> **Data lines**:
+--

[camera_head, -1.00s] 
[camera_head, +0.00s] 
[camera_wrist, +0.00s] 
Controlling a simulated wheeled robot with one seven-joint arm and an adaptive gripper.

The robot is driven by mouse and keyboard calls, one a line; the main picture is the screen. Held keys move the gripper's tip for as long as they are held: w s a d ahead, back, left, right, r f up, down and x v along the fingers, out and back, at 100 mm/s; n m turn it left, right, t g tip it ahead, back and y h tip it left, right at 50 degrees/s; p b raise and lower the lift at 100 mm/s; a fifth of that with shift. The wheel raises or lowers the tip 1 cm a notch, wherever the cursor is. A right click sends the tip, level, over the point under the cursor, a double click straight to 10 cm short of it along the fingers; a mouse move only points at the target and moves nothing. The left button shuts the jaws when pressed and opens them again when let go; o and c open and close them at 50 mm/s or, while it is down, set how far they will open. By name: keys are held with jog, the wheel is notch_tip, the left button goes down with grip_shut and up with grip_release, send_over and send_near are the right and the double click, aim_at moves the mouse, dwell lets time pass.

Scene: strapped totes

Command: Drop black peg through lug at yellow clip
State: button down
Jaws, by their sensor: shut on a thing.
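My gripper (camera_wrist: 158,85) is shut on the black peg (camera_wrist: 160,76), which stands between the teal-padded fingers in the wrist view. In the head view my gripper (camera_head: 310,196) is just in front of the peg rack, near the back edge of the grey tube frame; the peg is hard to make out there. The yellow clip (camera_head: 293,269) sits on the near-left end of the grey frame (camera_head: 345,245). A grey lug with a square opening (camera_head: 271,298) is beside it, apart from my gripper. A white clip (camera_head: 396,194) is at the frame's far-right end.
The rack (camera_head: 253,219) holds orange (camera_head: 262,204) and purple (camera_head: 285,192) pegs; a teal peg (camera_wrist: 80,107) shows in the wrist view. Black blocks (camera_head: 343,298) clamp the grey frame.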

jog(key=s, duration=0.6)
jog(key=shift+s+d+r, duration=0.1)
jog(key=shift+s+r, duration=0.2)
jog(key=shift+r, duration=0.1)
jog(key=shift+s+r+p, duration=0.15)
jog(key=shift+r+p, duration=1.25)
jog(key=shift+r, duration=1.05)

+--

> **Task**: Only a number is wanted: how many lines of the material include the word "button".

> **Answer for this exercise**: 2